Everyone had been through Infantry Training Regiment (ITR) after boot camp, and this was just an accelerated refresher course. With our training underway we were on the move before sunrise and would finish after dark. Lately there was a hard frost in the mornings with frozen puddles on the cement surrounding the mess hall. We usually had a hot breakfast, but lunch in the field was C-rations.
I thought it was interesting that the C-rations hadn’t changed since I went through ITR in 1964. The dreaded ration box labeled Ham and Lima Beans was originally referred to as “ham and mother fuckers.” It had evolved to “mutha fuckers.” The consistency was the issue; the contents were like glue and would stick to the roof of your mouth. There was always whining and laughing over who was issued what meal, and it was part of the bonding experience between Marine brothers.
There was a large thermal container of coffee available, and everyone was filling their canteen cups. I took my half-eaten can of Ham and Limas to the coffee thermos and stirred hot coffee into the beans. It was magic; the Limas plumped up, and the meal became a dark rich hot bean soup.
Gaskins always had a writing tablet in his pocket, and he was scribbling on it. I said, “Hey Gaskins, are you taking notes?”
He answered, “Yeah, I’m putting things down to write to my sister.”
All of a sudden everyone was interested in Gaskins’ sister. How old is she? Do you think she would write to me? What does she do? Does she go to church? Do you have a photo?
The photo came out of Gaskins’ wallet and was passed around . . . a nice farm girl feeding her chickens. The fresh eggs were sold at a local Farmer’s Market. “Lily” was 17 and sang in the church choir.

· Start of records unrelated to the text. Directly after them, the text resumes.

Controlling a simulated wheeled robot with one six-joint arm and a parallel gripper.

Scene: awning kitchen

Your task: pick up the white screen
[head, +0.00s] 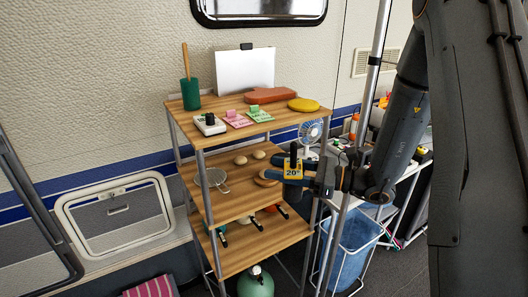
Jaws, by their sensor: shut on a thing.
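A white screen (245,72), a flat upright panel with a small black clip at its top edge, stands at the back of the wooden rack's top shelf. My gripper (293,171) is lower and to the right, at the right side of the middle shelf and well apart from the screen. The fingers and this item partly hide each other. The screen's lower edge is partly hidden by things in front of it.
A blue bin (352,245) stands right of the rack.

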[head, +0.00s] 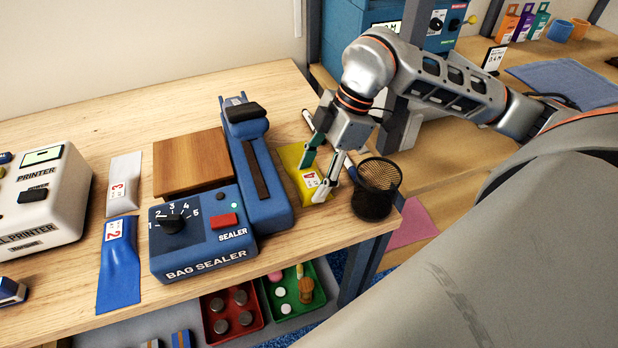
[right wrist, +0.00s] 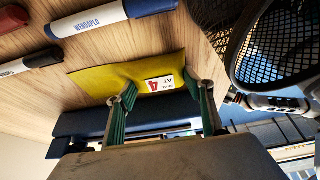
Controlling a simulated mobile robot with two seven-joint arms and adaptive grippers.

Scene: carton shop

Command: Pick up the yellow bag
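The yellow bag (head: 296,163) lies on the wooden table, between the blue bag sealer and a black mesh cup. It carries a white label with red print. In the right wrist view the yellow bag (right wrist: 110,80) spreads across the space ahead of the fingers, its label reading 4. My right gripper (head: 319,172) is over the bag, fingers pointing down. In the right wrist view my right gripper (right wrist: 163,100) has its two green-padded fingers wide apart, with part of the bag between or just beyond them. I cannot tell whether they touch it. My left gripper is not in view.
The bag sealer (head: 200,240) stands close left of the bag, the mesh cup (head: 375,187) close right. Markers (right wrist: 88,22) lie nearby. A blue bag (head: 119,268), a grey bag (head: 123,185) and a printer (head: 45,200) are further left.

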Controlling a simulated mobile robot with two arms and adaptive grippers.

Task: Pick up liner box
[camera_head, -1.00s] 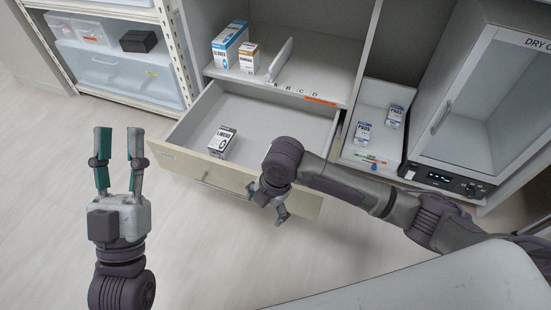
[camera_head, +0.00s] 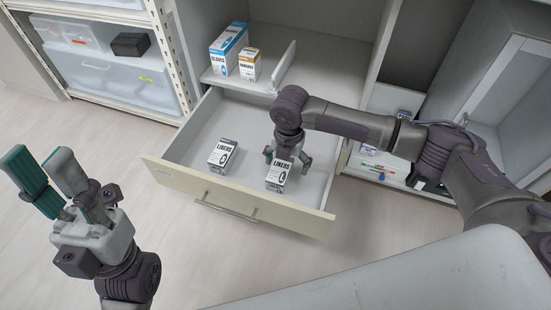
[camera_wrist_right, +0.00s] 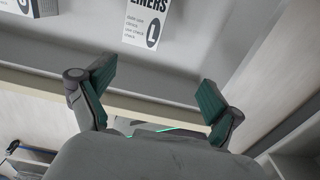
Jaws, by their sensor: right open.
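Two white-and-black liner boxes stand in the open drawer: a left liner box (camera_head: 222,155) and a right liner box (camera_head: 278,177) nearer the drawer front. My right gripper (camera_head: 287,159) is open and empty, pointing down at the right box's back edge; contact cannot be told. In the right wrist view, a liner box marked L (camera_wrist_right: 147,24) lies beyond the open fingers (camera_wrist_right: 155,88), cut off by the top edge. Part of another box (camera_wrist_right: 38,8) shows at top left. My left gripper (camera_head: 42,168) is open and empty over the floor at the left.
The drawer (camera_head: 180,178) is pulled out, with its handle (camera_head: 230,207) in front. A blue-and-white gloves box (camera_head: 228,48) and a bandage box (camera_head: 250,64) stand on the shelf above, beside a divider (camera_head: 284,66). A pale surface (camera_head: 400,275) fills the lower right.

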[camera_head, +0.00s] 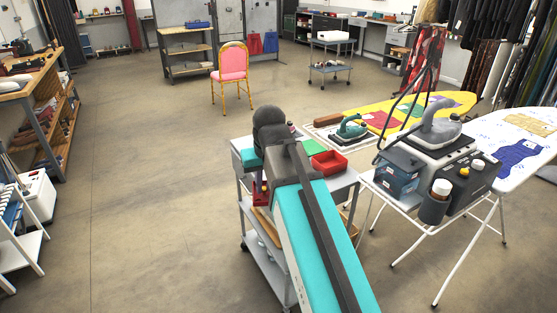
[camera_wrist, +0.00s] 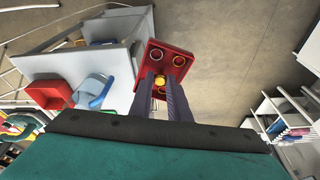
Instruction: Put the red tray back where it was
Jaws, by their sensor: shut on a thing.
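My gripper (camera_wrist: 166,88) is shut on a red tray (camera_wrist: 150,57), a flat rectangular piece with several round ringed sockets. A yellow round piece shows between the fingers at the tray. The held tray is beside the trolley's edge, off its top, over the floor side in the wrist view. In the head view a small dark red part (camera_head: 259,194) shows left of my arm, probably the held tray; my arm hides most of it. Another red item, an open box (camera_head: 329,163), stands on the trolley top and also shows in the wrist view (camera_wrist: 48,94).
The trolley (camera_head: 343,182) has a green item and a blue item on its top and lower shelves with goods. An ironing station (camera_head: 437,150) and ironing boards stand close on the right. A pink chair (camera_head: 234,66) stands beyond.

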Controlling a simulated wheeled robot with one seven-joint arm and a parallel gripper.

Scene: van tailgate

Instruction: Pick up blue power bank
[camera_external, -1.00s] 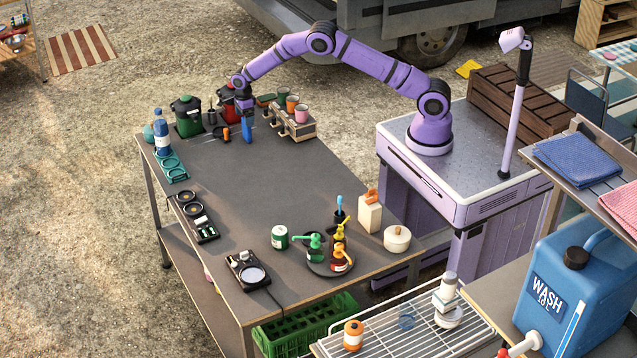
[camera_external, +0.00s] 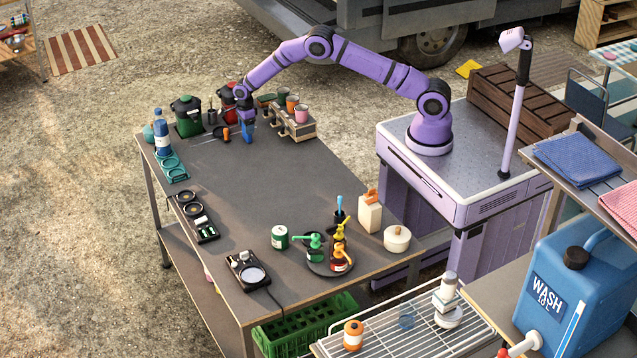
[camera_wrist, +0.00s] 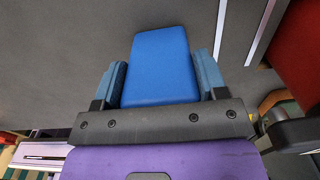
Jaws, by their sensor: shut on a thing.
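The blue power bank (camera_wrist: 160,65) is a flat blue block between the two fingers of my gripper (camera_wrist: 162,82) in the wrist view. The fingers touch it on both sides. In the outside view my gripper (camera_external: 246,122) points down over the far part of the dark table, and the blue power bank (camera_external: 248,133) shows at its tip. I cannot tell for sure whether its lower end is clear of the table.
An orange-and-black tool (camera_external: 225,134) lies close by. The middle of the table (camera_external: 250,190) is clear.

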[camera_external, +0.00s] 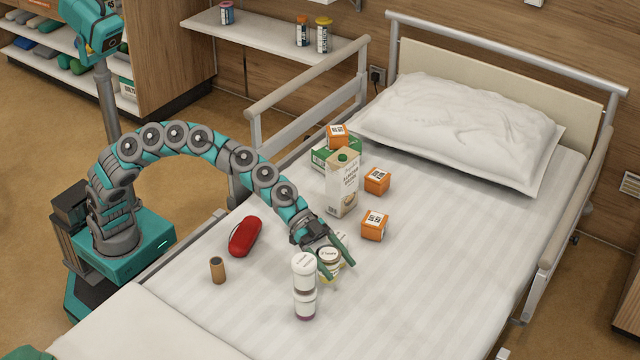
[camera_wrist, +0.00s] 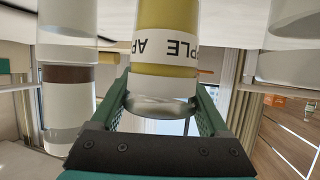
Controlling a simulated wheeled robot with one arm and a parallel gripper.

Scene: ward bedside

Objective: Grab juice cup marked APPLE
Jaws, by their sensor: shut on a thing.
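The juice cup marked APPLE (camera_wrist: 165,40) has yellow contents and a white label, which reads upside down in the wrist view. My gripper (camera_wrist: 162,88) has its two green fingers on either side of this cup and is shut on it. In the external view my gripper (camera_external: 337,264) is over the bed, with the cup (camera_external: 328,256) between its fingers. The fingers hide part of the cup there. I cannot tell whether the cup is lifted off what is under it.
Stacked white-lidded cups (camera_external: 304,272) stand close beside my gripper; cups also show at the wrist view's left (camera_wrist: 68,95). A carton (camera_external: 342,185), orange boxes (camera_external: 374,226), a red case (camera_external: 244,236) and a brown tube (camera_external: 217,270) are on the bed (camera_external: 440,270). The bed's right side is clear.

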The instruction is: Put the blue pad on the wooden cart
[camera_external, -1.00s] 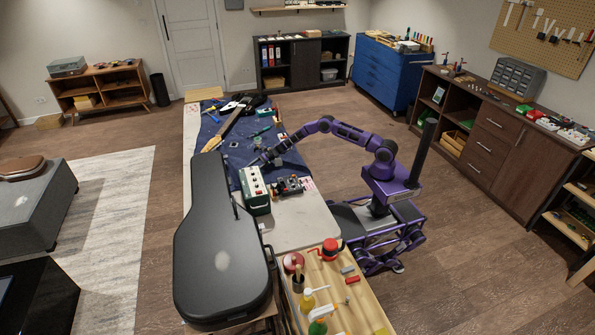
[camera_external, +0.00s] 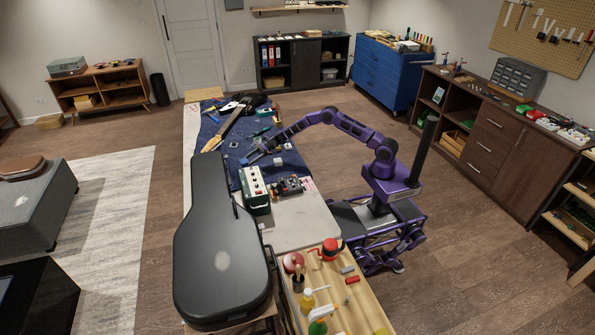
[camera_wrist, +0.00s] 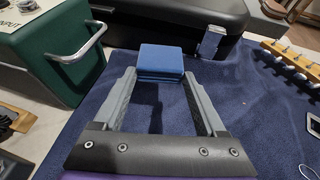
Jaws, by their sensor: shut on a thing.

She did have pen pals, and Gaskins thought she might be interested in writing letters. It was an amazing moment, and I realized how innocent and lonely these kids were. Later that night Gaskins gave a slip of paper with his sister’s address to a couple of Marines.
It was announced that we would get 24 hours liberty on Christmas day but would have to pass “Map Reading” on Christmas Eve first.
3 thoughts on “Basic Infantry Training”
Never thought of using coffee to make soup. Great thinking on your part.
Ham and Limas got a better reputation after that, I hope.
Haha, I have since learned how to use coffee as a tenderizer in stews.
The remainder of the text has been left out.